TASK DESCRIPTION: Return only the count of lines in which the word "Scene" appears.

INPUT:
------
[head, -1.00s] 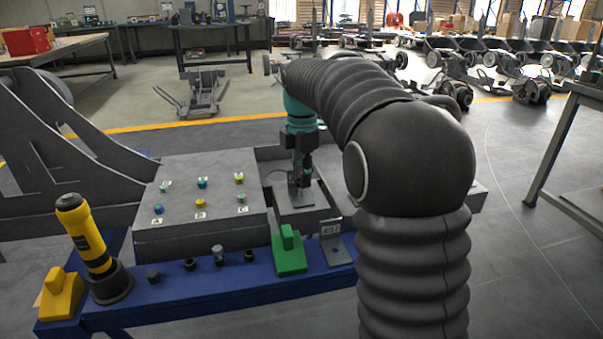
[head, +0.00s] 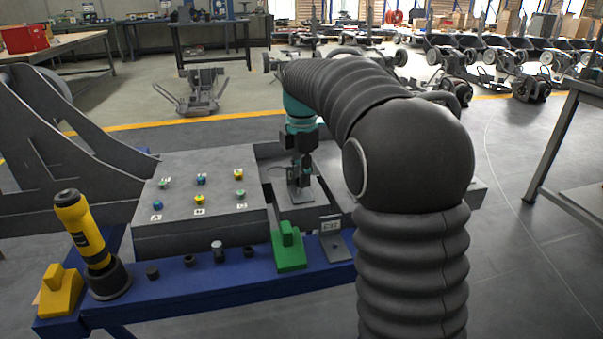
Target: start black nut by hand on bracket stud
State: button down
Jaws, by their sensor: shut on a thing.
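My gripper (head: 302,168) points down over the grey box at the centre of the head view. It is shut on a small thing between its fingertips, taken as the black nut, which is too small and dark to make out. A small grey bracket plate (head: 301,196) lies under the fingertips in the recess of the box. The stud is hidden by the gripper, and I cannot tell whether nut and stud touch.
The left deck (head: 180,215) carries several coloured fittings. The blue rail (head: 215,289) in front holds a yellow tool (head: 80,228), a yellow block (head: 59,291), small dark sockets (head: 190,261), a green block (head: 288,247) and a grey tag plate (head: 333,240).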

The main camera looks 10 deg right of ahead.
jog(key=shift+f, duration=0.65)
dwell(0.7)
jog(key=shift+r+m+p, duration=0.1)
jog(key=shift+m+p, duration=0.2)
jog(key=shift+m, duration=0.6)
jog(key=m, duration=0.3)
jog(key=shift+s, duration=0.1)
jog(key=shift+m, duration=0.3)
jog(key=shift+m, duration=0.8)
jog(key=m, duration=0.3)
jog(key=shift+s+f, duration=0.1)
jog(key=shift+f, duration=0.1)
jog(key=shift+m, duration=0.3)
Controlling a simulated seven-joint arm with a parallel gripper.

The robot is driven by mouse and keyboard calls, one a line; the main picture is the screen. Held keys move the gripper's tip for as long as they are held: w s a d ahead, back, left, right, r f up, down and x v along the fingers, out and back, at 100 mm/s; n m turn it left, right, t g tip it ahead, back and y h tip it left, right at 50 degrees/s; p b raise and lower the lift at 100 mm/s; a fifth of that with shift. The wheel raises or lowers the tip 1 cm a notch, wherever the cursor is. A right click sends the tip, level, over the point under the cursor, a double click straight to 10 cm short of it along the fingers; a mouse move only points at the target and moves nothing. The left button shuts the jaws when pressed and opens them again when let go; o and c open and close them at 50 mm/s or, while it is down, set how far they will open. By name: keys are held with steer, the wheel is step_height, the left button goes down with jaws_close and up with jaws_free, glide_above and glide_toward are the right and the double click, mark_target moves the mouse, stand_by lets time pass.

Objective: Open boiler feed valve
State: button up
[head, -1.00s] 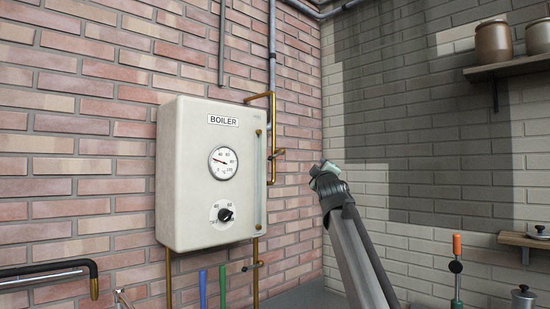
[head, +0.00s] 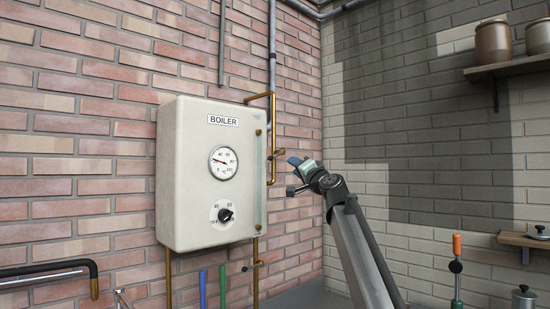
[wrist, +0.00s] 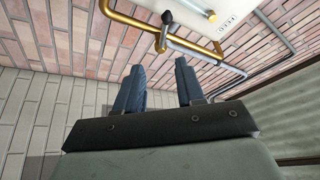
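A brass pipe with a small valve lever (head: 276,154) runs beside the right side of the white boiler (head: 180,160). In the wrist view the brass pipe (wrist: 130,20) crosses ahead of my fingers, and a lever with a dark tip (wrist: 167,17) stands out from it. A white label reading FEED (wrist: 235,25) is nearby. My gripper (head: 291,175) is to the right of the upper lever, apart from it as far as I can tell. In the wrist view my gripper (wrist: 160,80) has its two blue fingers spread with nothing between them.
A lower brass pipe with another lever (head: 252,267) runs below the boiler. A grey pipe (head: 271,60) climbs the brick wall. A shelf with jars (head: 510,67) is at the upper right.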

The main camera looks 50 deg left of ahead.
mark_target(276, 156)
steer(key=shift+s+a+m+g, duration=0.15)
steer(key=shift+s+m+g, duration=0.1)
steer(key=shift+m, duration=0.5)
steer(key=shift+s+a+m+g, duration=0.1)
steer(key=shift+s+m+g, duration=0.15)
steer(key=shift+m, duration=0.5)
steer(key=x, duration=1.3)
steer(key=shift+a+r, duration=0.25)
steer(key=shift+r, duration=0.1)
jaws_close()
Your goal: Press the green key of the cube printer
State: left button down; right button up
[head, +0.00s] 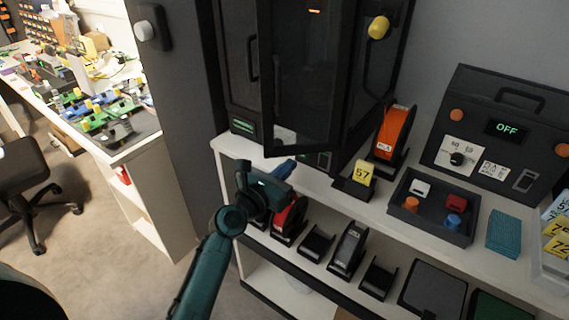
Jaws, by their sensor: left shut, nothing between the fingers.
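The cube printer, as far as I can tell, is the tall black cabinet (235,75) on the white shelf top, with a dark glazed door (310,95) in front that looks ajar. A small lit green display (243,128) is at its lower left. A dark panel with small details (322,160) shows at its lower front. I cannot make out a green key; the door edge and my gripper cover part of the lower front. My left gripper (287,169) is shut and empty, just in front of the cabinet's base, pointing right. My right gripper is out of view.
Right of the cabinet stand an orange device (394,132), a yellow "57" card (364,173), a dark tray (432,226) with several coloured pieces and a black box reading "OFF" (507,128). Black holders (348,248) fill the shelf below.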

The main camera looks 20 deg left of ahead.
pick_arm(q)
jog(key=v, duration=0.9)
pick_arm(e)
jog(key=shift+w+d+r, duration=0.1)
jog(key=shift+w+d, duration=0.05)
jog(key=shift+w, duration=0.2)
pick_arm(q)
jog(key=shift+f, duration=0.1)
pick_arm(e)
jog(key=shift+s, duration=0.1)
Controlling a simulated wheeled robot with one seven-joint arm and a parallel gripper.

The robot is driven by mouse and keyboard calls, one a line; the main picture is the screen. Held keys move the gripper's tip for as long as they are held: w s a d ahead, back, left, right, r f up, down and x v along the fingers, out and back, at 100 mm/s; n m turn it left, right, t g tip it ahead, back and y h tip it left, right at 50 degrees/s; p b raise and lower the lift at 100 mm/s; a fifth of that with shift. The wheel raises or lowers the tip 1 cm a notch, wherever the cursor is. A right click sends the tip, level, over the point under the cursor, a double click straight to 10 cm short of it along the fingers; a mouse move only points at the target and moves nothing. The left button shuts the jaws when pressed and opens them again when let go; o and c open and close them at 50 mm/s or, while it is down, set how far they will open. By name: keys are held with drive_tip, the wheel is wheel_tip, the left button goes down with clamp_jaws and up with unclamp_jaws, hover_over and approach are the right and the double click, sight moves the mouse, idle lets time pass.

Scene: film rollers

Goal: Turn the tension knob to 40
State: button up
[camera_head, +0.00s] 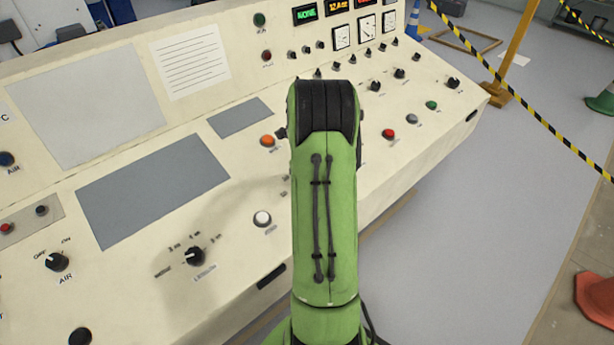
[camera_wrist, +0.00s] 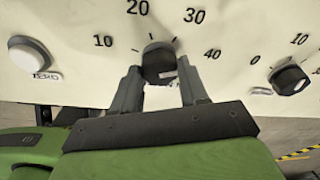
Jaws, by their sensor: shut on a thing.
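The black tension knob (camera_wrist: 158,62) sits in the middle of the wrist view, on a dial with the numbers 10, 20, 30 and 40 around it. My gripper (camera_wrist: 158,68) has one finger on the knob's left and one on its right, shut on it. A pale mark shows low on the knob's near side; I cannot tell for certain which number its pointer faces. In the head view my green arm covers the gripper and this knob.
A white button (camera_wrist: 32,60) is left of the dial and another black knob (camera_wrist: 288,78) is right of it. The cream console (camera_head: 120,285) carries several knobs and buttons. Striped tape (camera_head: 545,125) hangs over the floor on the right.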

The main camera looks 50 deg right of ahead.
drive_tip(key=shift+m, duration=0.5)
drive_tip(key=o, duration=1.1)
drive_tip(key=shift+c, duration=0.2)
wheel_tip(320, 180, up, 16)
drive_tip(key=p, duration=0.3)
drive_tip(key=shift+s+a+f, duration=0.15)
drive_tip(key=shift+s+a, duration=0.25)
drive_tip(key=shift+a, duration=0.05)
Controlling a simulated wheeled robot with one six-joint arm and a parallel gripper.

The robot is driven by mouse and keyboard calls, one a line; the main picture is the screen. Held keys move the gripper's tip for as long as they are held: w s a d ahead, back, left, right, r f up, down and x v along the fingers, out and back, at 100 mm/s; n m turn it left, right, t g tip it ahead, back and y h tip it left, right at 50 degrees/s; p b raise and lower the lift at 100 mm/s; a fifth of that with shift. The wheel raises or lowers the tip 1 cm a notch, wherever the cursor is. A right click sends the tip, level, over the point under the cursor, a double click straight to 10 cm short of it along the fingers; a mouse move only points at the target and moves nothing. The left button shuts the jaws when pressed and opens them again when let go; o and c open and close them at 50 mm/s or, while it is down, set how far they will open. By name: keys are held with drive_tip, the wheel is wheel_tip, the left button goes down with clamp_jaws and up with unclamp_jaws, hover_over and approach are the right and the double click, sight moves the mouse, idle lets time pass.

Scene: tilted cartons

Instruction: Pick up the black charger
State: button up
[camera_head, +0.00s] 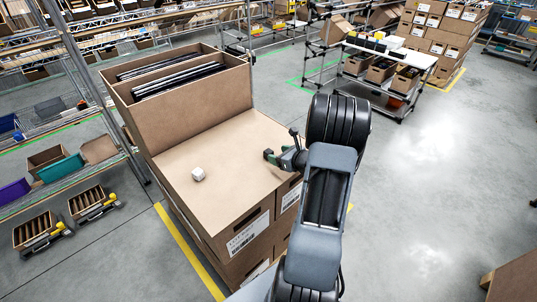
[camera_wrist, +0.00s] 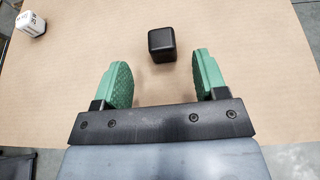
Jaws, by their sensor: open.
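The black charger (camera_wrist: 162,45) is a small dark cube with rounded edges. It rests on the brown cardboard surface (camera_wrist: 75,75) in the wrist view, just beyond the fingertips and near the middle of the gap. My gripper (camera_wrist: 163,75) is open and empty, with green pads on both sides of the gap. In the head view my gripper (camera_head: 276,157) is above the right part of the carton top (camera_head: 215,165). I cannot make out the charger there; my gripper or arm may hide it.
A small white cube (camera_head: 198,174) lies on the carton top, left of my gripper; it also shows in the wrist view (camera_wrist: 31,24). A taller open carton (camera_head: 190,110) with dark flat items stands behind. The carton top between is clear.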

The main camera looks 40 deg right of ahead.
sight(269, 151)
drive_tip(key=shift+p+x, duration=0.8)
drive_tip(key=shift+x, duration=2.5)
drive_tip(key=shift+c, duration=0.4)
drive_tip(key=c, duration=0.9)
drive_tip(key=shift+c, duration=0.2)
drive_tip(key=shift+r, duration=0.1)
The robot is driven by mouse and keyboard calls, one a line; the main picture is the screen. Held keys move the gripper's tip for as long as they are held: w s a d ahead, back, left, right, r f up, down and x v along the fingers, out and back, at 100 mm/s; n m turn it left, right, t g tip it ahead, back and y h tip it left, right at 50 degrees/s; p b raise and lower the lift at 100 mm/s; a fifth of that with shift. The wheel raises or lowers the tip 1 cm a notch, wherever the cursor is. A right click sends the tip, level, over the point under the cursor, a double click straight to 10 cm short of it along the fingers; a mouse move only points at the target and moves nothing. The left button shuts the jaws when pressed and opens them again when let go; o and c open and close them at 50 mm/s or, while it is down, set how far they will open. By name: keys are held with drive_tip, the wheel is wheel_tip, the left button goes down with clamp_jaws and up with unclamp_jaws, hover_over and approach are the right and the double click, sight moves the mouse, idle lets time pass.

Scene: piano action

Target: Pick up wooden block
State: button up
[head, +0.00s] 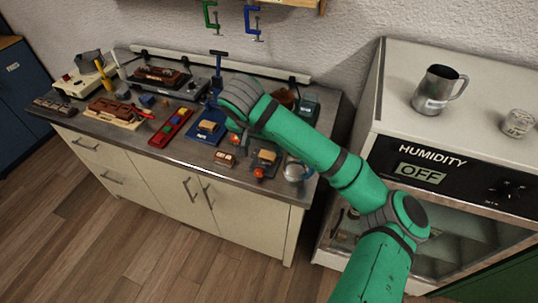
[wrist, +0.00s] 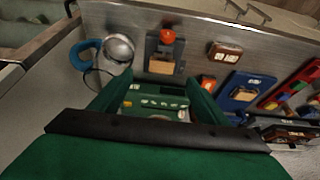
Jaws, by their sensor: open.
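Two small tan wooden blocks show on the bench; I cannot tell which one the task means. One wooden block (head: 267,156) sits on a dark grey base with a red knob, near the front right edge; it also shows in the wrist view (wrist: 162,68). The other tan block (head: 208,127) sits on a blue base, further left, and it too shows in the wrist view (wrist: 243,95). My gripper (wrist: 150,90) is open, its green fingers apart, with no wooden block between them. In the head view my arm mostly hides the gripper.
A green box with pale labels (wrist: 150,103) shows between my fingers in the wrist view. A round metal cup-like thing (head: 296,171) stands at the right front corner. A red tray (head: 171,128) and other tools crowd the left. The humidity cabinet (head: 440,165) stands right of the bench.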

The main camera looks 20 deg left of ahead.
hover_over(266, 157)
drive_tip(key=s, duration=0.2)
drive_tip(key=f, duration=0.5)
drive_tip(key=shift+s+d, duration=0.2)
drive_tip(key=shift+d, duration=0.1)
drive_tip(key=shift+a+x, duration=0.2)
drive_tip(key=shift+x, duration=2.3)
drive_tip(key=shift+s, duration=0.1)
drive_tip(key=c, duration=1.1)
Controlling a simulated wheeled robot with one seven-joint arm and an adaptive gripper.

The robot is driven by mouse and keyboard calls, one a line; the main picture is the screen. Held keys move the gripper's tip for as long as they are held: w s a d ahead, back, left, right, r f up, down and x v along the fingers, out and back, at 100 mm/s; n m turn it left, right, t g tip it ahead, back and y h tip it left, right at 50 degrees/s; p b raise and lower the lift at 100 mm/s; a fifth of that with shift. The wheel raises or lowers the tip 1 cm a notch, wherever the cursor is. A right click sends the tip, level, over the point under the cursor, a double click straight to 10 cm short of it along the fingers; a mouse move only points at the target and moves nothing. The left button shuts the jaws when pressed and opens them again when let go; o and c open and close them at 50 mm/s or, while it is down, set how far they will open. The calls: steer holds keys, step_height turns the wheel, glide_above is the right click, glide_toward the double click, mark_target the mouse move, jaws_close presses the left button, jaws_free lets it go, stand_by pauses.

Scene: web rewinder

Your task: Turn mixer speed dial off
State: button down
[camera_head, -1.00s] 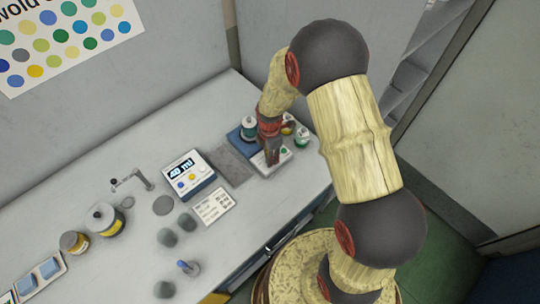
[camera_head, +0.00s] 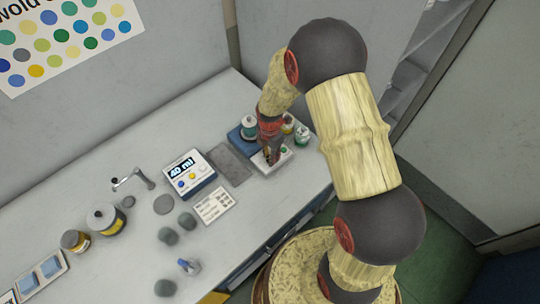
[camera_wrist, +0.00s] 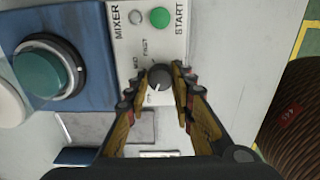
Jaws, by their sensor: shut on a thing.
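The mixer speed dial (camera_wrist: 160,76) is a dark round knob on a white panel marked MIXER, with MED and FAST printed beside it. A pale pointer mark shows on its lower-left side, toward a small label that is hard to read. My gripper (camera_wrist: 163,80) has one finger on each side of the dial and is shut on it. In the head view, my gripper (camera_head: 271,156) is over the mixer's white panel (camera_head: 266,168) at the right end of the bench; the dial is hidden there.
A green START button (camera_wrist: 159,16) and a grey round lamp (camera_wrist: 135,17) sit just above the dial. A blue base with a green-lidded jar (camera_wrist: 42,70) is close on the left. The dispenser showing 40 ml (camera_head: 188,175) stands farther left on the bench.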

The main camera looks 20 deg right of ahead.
------
CORRECT ANSWER: 4